What you have to do - Transcribe the lines below verbatim, skipping the images.
%%
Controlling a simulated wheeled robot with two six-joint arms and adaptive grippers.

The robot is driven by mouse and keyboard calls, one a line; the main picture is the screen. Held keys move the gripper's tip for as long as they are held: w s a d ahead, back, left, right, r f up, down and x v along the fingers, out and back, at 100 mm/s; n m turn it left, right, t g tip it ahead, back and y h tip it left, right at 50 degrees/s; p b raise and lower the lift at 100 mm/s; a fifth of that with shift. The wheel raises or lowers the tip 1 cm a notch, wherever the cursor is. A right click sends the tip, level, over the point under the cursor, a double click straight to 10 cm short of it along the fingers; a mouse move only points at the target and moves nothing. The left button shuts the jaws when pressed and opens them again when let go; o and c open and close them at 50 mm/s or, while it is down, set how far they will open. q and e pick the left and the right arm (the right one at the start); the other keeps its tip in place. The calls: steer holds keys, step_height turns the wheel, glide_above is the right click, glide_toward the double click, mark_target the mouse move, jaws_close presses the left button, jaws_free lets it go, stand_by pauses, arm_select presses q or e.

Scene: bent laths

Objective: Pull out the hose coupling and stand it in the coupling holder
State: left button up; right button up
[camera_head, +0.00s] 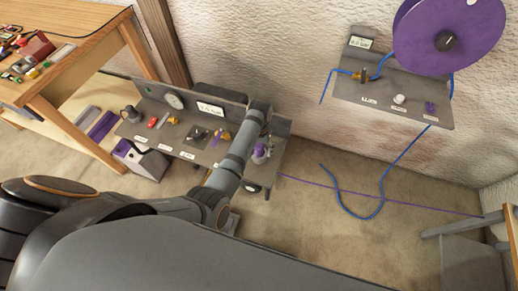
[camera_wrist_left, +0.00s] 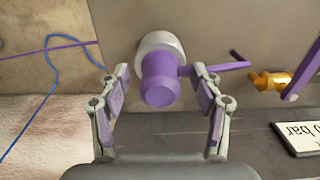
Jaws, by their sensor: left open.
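The hose coupling, a purple cylinder (camera_wrist_left: 160,82) in a pale grey round collar, shows in the left wrist view. A purple bar sticks out to its right. It seems to be the small purple and white piece (camera_head: 260,152) at the right end of the grey bench in the head view. My left gripper (camera_wrist_left: 160,88) is open, with one finger on each side of the purple cylinder and visible gaps between. In the head view my left arm reaches over the bench and largely hides this gripper. I cannot make out which fitting is the coupling holder. My right gripper is not in view.
A brass fitting (camera_wrist_left: 270,80) with a purple lever lies right of the coupling. A gauge (camera_head: 173,100) and a sign (camera_head: 210,108) stand at the bench's back. A blue hose (camera_head: 360,217) hangs to the floor.

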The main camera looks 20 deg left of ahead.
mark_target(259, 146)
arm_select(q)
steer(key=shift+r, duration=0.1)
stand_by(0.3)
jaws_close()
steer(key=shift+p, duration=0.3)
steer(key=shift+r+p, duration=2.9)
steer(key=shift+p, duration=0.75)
%%
Solution for this task -
Controlling a simulated wheeled robot with two six-joint arms and adaptive grippers.

The robot is driven by mouse and keyboard calls, one a line; the main picture is the screen. Held keys move the gripper's tip for as long as they are held: w s a d ahead, back, left, right, r f up, down and x v along the fingers, out and back, at 100 mm/s; n m turn it left, right, t g tip it ahead, back and y h tip it left, right at 50 degrees/s; p b raise and lower the lift at 100 mm/s; a fifth of that with shift. The wheel raises or lowers the tip 1 cm a notch, wherever the cursor is. A right click sends the tip, level, over the point under the cursor, a double click straight to 10 cm short of it along the fingers; a mouse move only points at the target and moves nothing. The left button shuts the jaws when pressed and opens them again when let go; o and c open and close them at 50 mm/s or, while it is down, set how far they will open. q and e pick the left and the right arm (the right one at the start); the other keeps its tip in place. The calls: steer holds keys, step_height turns the wheel, glide_above is the right click, glide_toward the double click, mark_target the mouse move, jaws_close presses the left button, jaws_free lets it go, stand_by pauses, arm_select presses q or e.

Scene: bent laths

Objective: Pull out the hose coupling and stand it in the coupling holder
State: left button up; right button up
[camera_head, +0.00s] 
[camera_wrist_left, +0.00s] 
Jaws, by their sensor: left open.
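The hose coupling, a purple cylinder (camera_wrist_left: 160,82) in a pale grey round collar, shows in the left wrist view. A purple bar sticks out to its right. It seems to be the small purple and white piece (camera_head: 260,152) at the right end of the grey bench in the head view. My left gripper (camera_wrist_left: 160,88) is open, with one finger on each side of the purple cylinder and visible gaps between. In the head view my left arm reaches over the bench and largely hides this gripper. I cannot make out which fitting is the coupling holder. My right gripper is not in view.
A brass fitting (camera_wrist_left: 270,80) with a purple lever lies right of the coupling. A gauge (camera_head: 173,100) and a sign (camera_head: 210,108) stand at the bench's back. A blue hose (camera_head: 360,217) hangs to the floor.

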The main camera looks 20 deg left of ahead.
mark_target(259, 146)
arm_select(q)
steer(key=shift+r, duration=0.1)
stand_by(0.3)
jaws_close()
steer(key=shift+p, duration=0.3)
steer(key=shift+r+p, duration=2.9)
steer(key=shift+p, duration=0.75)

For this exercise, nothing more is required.